The request
Reproduce all of the data below without alteration; exclude every picture.

Data shown

* begin *

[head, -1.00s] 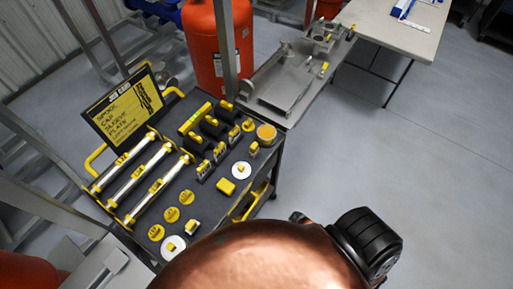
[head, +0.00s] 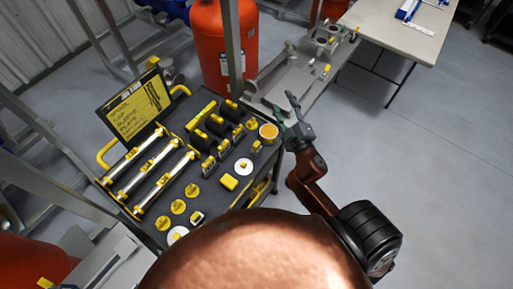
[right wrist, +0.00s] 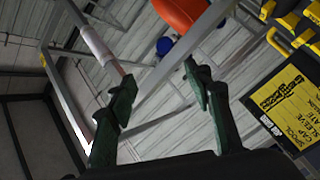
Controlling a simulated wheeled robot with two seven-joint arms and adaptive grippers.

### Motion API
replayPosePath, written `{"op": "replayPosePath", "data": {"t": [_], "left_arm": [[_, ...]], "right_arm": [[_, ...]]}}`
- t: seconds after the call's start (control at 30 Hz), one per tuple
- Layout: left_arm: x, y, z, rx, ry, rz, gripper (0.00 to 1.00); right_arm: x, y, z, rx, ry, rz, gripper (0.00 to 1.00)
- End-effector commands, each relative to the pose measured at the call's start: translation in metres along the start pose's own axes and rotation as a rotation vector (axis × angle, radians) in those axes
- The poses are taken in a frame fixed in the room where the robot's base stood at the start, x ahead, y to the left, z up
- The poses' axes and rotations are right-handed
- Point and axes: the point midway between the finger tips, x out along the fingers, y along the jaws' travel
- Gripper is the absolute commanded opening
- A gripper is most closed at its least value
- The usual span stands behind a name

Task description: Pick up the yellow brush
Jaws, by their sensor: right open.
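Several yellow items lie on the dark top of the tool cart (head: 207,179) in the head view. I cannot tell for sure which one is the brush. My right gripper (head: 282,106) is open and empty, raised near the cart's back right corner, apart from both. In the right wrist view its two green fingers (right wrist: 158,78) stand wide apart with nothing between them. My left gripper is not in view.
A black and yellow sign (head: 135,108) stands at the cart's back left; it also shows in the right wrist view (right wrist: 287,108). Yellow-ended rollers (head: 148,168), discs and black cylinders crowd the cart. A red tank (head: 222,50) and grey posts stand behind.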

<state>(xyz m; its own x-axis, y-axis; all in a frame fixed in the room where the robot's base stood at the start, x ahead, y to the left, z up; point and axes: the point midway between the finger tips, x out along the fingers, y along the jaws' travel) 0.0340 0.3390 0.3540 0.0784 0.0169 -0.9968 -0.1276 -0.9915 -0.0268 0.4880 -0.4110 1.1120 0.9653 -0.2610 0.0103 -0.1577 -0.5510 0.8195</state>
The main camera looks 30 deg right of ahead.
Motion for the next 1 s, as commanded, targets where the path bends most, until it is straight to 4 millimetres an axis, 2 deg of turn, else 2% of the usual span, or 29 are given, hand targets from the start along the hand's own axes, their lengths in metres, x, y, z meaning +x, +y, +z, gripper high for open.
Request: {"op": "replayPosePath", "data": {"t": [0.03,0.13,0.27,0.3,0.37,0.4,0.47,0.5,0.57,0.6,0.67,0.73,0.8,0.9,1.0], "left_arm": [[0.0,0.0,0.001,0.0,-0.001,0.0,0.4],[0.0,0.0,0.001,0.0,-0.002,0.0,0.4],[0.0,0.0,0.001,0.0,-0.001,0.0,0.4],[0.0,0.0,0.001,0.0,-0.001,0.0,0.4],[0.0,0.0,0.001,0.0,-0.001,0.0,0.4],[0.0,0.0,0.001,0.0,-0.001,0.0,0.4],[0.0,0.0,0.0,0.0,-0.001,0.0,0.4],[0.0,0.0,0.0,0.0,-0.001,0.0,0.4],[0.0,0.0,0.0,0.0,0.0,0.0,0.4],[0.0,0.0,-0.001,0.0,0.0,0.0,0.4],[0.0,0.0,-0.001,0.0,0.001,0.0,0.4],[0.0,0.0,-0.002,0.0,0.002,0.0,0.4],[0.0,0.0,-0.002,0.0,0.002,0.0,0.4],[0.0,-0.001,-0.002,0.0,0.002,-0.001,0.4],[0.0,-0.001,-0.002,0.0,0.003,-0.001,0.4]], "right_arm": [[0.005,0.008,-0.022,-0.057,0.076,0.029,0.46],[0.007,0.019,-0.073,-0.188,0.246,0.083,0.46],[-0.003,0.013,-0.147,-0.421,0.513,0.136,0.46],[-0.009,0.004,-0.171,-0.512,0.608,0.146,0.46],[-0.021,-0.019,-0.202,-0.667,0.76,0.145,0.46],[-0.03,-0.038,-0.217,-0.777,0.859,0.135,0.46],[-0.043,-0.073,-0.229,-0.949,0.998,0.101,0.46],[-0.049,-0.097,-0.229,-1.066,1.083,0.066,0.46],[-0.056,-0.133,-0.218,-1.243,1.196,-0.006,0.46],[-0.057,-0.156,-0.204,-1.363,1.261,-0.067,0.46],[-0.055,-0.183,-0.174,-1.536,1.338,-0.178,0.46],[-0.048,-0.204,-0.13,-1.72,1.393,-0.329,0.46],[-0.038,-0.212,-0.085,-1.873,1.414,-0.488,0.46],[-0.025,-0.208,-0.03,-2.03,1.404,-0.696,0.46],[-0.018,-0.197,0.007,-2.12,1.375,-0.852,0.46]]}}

* end *

Result of this exercise
[head, -1.00s] 
[head, +0.00s] 
[right wrist, +0.00s] 
Controlling a simulated wheeled robot with two seven-joint arms and adaptive grippers.

### Motion API
replayPosePath, written `{"op": "replayPosePath", "data": {"t": [_], "left_arm": [[_, ...]], "right_arm": [[_, ...]]}}`
- t: seconds after the call's start (control at 30 Hz), one per tuple
- Layout: left_arm: x, y, z, rx, ry, rz, gripper (0.00 to 1.00); right_arm: x, y, z, rx, ry, rz, gripper (0.00 to 1.00)
- End-effector commands, each relative to the pose measured at the call's start: translation in metres along the start pose's own axes and rotation as a rotation vector (axis × angle, radians) in those axes
- The poses are taken in a frame fixed in the room where the robot's base stood at the start, x ahead, y to the left, z up
- The poses' axes and rotations are right-handed
- Point and axes: the point midway between the finger tips, x out along the fingers, y along the jaws' travel
- Gripper is the absolute commanded opening
- A gripper is most closed at its least value
- The usual span stands behind a name

Task description: Pick up the yellow brush
Jaws, by their sensor: right open.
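Several yellow items lie on the dark top of the tool cart (head: 207,179) in the head view. I cannot tell for sure which one is the brush. My right gripper (head: 282,106) is open and empty, raised near the cart's back right corner, apart from both. In the right wrist view its two green fingers (right wrist: 158,78) stand wide apart with nothing between them. My left gripper is not in view.
A black and yellow sign (head: 135,108) stands at the cart's back left; it also shows in the right wrist view (right wrist: 287,108). Yellow-ended rollers (head: 148,168), discs and black cylinders crowd the cart. A red tank (head: 222,50) and grey posts stand behind.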

<state>(xyz m; its own x-axis, y-axis; all in a frame fixed in the room where the robot's base stood at the start, x ahead, y to the left, z up; point and axes: the point midway between the finger tips, x out along the fingers, y along the jaws' travel) 0.0340 0.3390 0.3540 0.0784 0.0169 -0.9968 -0.1276 -0.9915 -0.0268 0.4880 -0.4110 1.1120 0.9653 -0.2610 0.0103 -0.1577 -0.5510 0.8195</state>
The main camera looks 30 deg right of ahead.
Motion for the next 1 s, as commanded, targets where the path bends most, until it is straight to 4 millimetres an axis, 2 deg of turn, else 2% of the usual span, or 29 are given, hand targets from the start along the hand's own axes, their lengths in metres, x, y, z meaning +x, +y, +z, gripper high for open.
Request: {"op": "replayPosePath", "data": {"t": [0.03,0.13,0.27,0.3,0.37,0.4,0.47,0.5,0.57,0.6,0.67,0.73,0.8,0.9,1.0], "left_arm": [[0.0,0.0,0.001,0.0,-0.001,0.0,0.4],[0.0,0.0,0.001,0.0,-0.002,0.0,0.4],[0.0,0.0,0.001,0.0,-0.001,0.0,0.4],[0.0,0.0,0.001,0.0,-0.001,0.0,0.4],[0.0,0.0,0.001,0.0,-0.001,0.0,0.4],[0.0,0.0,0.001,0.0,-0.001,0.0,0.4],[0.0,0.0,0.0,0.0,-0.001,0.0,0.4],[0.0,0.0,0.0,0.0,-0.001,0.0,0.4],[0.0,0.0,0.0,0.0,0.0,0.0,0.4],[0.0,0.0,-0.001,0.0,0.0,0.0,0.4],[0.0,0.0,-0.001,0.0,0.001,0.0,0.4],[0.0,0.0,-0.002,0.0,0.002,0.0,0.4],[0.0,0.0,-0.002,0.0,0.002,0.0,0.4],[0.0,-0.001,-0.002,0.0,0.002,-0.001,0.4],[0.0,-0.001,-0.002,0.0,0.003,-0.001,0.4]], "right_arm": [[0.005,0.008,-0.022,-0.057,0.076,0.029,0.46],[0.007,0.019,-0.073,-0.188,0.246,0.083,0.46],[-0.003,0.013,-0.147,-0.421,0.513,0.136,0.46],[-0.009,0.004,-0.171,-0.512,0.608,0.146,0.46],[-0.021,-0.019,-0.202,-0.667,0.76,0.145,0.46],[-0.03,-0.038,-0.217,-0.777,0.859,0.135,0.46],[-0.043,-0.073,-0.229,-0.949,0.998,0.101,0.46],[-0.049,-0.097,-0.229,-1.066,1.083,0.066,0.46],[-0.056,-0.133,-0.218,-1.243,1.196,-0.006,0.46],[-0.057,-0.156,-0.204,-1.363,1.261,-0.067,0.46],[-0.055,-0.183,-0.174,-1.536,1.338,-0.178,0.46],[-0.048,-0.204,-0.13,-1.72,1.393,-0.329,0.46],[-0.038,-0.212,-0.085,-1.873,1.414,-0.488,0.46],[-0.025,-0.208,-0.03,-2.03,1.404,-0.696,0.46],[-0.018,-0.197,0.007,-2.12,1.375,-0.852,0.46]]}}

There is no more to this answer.